Hirzsman, toute sa vie engagé à gauche, propose donc un portrait de son propre ennemi fondé sur l’équation ancestrale du visage-miroir de l’âme : l’épiderme – et, à partir de cette surface ombrée, le corps tout entier d’Honorio – va servir d’incarnation à une étude de la psychè possédée du désir de possession. Cette moustache circonflexe qui recouvre de bouderie inquiète la surface des lèvres, la sauvage gloutonnerie que la bouche abrite, cette silhouette râblée qui parcourt ses terres, ces moues pitres et têtues, ces coups de sang parano, ce verbe lent et hargneux qui nous lance dès le début dans le récit aigre de sa vie, cette parole égocentrique toute en boucles obsessionnelles, ces deux mains capables un jour de prendre l’ouvrier à la gorge et le lendemain d’accuser sa propre femme, c’est tout le système affectif de l’individu capitaliste qu’Hirzsman écrit sur le corps du formidable acteur Othon Bastos. Nulle caricature : la théâtralité affirmée du jeu se trouve comme maintenue par une composition qu’Hirzsman travaille dans ses grands écarts rythmiques (les colères d’Honorio, éclats imprévisibles) et spatiaux : c’est toujours d’un bord à un autre du cadre qu’Honorio aboie ou fonce sur ses « valets », toujours du fond du plan qu’il apparaît, en spectre rôdeur et bougon, et seul comme personne sur son propre domaine. La plongée mentale opère par enfoncements progressifs dans de grands morceaux d’espace découpés selon une symétrie que brisent les furies d’Honorio.

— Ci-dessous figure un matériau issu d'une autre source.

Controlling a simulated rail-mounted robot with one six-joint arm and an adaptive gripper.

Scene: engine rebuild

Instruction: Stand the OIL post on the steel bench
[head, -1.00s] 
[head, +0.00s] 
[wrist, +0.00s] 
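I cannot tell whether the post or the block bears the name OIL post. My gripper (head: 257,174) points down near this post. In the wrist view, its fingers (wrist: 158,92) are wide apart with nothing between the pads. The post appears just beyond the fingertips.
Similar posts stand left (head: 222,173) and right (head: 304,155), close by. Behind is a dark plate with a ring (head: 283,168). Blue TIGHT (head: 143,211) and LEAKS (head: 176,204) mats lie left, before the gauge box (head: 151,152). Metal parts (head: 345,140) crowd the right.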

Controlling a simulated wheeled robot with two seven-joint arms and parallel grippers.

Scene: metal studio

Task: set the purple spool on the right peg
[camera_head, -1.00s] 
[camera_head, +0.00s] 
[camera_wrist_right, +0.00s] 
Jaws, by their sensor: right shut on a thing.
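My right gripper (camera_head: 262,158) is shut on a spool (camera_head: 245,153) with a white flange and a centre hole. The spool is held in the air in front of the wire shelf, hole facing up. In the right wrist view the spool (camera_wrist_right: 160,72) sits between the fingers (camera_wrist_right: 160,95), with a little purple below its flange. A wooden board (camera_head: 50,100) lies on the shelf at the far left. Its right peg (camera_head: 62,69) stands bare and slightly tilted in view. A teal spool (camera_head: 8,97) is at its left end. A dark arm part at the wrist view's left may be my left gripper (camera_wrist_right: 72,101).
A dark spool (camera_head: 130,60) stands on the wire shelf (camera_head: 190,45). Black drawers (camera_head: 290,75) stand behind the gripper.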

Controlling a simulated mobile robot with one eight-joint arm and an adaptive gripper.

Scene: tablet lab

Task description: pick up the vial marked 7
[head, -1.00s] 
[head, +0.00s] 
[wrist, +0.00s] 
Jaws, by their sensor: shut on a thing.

Être à la fois le portrait et le paysage, joindre le détail à l’ensemble, entrelacer expression et description : l’utopie artistique de São Bernardo, concilier en une seule œuvre les deux dimensions essentielles du tableau, se mêle à l’utopie politique. L’élan généalogique qui permet à Hirzsman de remonter à l’usurpation fondatrice des inégalités de son temps traverse la fixité des formes choisies pour épouser le rythme propre de l’individu capitaliste, sa respiration, son désir, souffle pratique que la philosophie antique voyait dans l’âme, principe actif qui, entre le cœur (les passions) et le corps (les pulsions), en première et dernière instance, veut, c’est-à-dire, tout au fond, agit. C’est la question fondamentale que pose le film : que désire Honorio ? Que perçoit un tel homme dans son obscure conscience qui lui masque à ce point la valeur de sa propre femme, professeure de sensibilité communiste, en qui Honorio ne tarde pas à voir un « ennemi intérieur » (en vérité, rien qu’une sainte ordinaire) ? Que veut donc si puissamment cet homme pour, du premier au dernier plan du film, ne jamais s’apercevoir une seule seconde de la poignante solitude qui est la sienne ? Paulo ne veut pas la sécurité – bien qu’en pleine nuit, fantasmant l’invasion des cocos, il s’arme d’un fusil – et Hirzsman ne fait pas apparaître Paulo comme un lâche ou un apeuré. Il n’aspire pas non plus à la consommation – le capitaliste des Latifunda des 1930’s n’est pas encore le jouisseur insatiable auquel nous sommes familiers ; il ne veut pas, enfin, la plus-value : le film s’écarte assez rapidement de la seule loi des chiffres pour lui préférer celle, plus concrète, de l’ensemble idées-actions.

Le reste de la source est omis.